The problem is that this is not a game. Lindh and Berenson are kids raised on TV who have a hard time separating reality from fantasy, they are pitiably naive in their own way. The real-life killers they hang with are noble Paladins in their fantasy world, and when they inevitably get caught by the real-world consequences of that misidentification, I have the impression that they find it impossible to understand what has happened to them.
They still think they are victims of some grand conspiracy, they think they are playing out a hero's role on some mini-series and they never realize that they have been had. They have thrown their lives away and as they rot away in their dungeon there is no waking up from this dream.
I couldn't have said it better!
Brick her in and lose the cell.
She used her white skin and US passport to gain access to govt buildings, where she scouted the guard postings etc. for bombers. Her own notes showed the routes the bombers should take for sure entry and maximum effect. She is no better than Timothy McVeigh, and should have been executed.

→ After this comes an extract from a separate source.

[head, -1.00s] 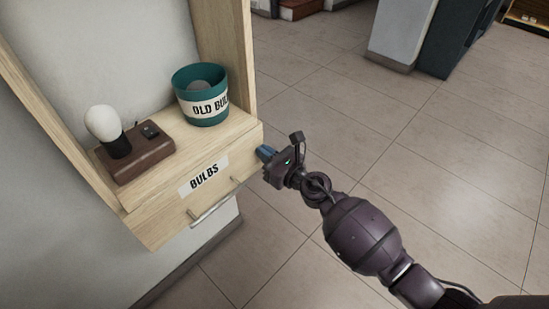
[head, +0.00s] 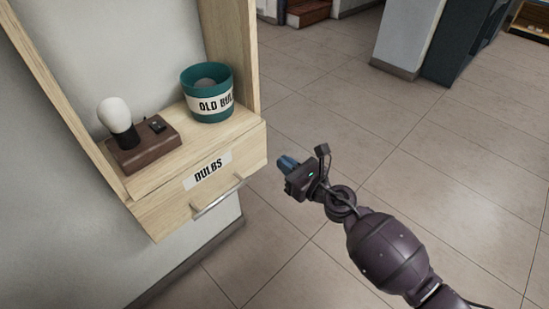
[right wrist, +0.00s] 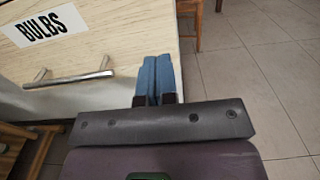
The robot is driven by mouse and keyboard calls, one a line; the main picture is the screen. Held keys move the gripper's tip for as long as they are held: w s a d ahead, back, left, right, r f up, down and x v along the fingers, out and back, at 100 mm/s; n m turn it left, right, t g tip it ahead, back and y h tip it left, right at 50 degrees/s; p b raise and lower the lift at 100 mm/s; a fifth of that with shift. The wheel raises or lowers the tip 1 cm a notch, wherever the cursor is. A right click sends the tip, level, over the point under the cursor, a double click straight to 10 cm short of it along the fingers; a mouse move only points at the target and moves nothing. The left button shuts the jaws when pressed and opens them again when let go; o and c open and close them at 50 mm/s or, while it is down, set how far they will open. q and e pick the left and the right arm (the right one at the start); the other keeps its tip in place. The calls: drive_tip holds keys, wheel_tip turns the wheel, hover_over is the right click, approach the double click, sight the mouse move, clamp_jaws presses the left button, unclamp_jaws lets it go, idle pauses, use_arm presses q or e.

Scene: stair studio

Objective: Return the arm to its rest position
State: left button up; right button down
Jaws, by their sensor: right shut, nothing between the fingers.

If she did so for a bombing that would have killed someone, she's extraordinarily lucky she didn't get shot for it.
We need to send some Caterpillars to Peru, and show them how to use them...
On November 21, 1970, Fonda told a large University of Michigan audience, "If you understood what Communism was, you would hope, you would pray on your knees that we would some day become Communist."
At Duke University, she elaborated, "I, a socialist, think that we should strive toward a socialist society, all the way to Communism."
I would think that the authorities would understand her wish to improve their situation, and if Not they could treat her to a jail cell for a few decades, unlike the U.S. that didn't have the backbone to try her for treason and giving aid & comfort to the enemy.
I agree completely with Marron's analysis - except that I don't feel sorry for her. I read the book her mother wrote, and I still don't feel any sympathy. It's the same old story of red diaper babies who think those poor brown people in Peru need the leadership of someone educated in New York or Massachusetts.
Bernadine dorhn et. al. of the Weathermen come to mind here.
I hope that when (if) she is released she is an old broken down old biddy with nothing left in her. Congratulations on a wasted life, Lori.